## THE PROBLEM
Your output must be the lines below from the line containing "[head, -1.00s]" to the line containing "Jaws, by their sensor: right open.", both lines included, reproduced exactly and without pictures.

[Robot episode rows]

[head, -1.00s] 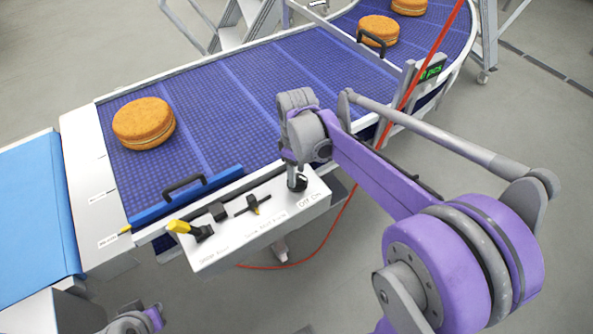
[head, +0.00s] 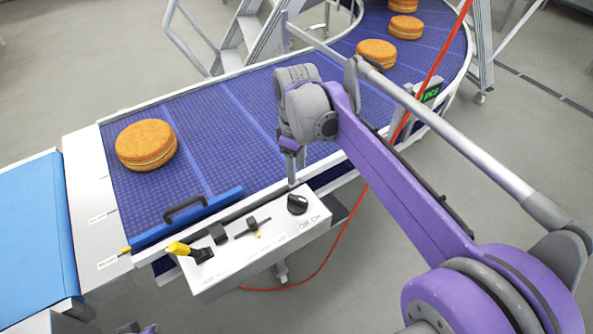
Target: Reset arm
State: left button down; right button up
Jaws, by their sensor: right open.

...

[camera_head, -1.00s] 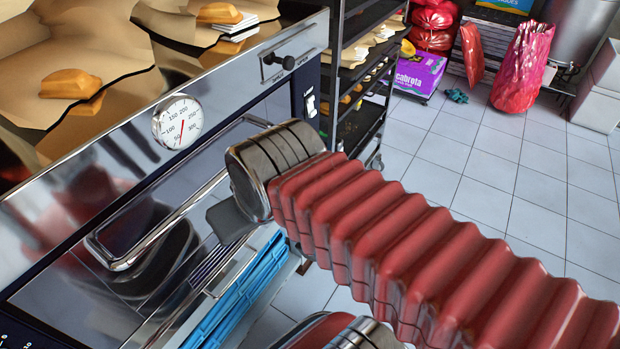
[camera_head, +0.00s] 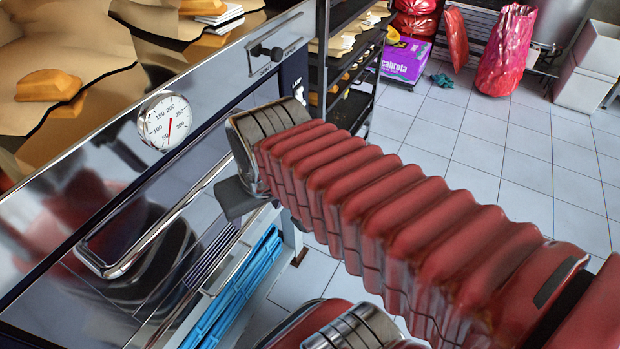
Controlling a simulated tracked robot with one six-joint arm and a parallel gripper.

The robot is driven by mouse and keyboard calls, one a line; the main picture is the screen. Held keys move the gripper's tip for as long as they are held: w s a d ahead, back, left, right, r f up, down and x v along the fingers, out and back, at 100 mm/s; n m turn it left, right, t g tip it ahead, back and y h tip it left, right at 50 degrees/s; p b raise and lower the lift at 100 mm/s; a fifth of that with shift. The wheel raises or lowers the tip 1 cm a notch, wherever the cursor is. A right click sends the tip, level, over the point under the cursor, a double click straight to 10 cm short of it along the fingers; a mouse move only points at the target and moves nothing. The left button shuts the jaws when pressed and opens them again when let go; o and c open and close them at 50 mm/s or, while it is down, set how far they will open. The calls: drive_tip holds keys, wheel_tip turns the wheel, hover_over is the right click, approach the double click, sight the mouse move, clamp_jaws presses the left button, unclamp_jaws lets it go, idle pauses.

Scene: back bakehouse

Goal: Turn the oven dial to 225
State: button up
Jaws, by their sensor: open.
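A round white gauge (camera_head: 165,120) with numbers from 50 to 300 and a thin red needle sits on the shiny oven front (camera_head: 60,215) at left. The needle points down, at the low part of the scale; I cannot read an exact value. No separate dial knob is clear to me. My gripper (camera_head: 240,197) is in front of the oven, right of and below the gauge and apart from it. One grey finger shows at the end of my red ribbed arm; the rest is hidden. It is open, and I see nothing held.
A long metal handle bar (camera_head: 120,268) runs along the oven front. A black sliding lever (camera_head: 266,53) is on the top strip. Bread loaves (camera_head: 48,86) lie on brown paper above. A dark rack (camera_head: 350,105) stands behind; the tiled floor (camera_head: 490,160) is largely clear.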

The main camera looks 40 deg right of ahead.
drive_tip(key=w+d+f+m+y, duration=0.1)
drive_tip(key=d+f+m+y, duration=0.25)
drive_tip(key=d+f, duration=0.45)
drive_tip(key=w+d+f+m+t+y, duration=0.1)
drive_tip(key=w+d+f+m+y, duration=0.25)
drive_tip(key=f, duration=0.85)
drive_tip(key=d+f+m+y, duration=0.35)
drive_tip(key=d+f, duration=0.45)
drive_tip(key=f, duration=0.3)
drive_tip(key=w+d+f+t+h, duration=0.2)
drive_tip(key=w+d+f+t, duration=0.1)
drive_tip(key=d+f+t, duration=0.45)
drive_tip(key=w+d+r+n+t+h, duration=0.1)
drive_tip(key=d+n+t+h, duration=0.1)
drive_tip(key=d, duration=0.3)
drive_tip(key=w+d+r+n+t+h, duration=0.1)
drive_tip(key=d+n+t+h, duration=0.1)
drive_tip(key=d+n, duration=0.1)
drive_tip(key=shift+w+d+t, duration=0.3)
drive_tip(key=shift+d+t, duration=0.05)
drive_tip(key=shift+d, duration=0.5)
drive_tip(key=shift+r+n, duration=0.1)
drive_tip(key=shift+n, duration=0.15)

* * *

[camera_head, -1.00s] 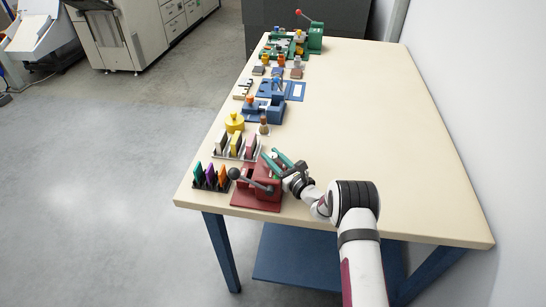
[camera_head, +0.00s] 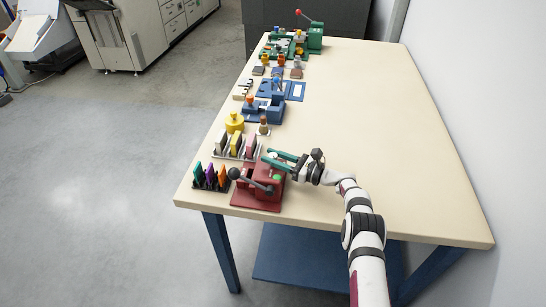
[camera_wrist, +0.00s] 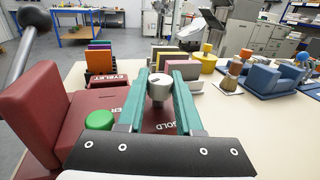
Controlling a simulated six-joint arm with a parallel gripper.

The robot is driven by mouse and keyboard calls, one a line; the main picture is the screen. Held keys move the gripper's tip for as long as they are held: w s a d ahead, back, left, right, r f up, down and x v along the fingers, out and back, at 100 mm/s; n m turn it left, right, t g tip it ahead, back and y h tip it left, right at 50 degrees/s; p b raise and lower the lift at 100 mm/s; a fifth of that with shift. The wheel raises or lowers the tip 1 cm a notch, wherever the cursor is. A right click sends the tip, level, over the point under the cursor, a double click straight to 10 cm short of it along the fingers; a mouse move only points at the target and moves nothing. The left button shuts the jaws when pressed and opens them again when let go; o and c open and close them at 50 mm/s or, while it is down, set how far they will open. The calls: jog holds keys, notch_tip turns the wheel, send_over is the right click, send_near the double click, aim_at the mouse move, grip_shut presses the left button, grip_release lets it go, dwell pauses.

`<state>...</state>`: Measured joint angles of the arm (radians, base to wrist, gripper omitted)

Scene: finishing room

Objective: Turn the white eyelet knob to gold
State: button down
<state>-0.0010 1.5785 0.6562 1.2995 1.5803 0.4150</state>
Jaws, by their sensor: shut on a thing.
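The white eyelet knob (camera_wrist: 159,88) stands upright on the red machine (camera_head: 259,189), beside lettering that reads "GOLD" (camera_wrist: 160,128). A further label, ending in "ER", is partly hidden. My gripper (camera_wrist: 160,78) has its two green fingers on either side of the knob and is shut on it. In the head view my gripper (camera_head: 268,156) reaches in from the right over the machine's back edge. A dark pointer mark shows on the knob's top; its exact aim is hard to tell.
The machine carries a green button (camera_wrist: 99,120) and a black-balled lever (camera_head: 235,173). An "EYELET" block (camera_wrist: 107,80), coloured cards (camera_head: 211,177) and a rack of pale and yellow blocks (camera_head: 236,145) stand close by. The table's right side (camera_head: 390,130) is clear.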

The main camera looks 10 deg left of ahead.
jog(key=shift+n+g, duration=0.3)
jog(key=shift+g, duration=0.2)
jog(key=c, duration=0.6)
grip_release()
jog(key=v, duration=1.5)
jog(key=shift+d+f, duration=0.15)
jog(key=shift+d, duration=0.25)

## THE RESPONSE
[head, -1.00s] 
[head, +0.00s] 
Target: Reset arm
State: left button down; right button up
Jaws, by their sensor: right open.

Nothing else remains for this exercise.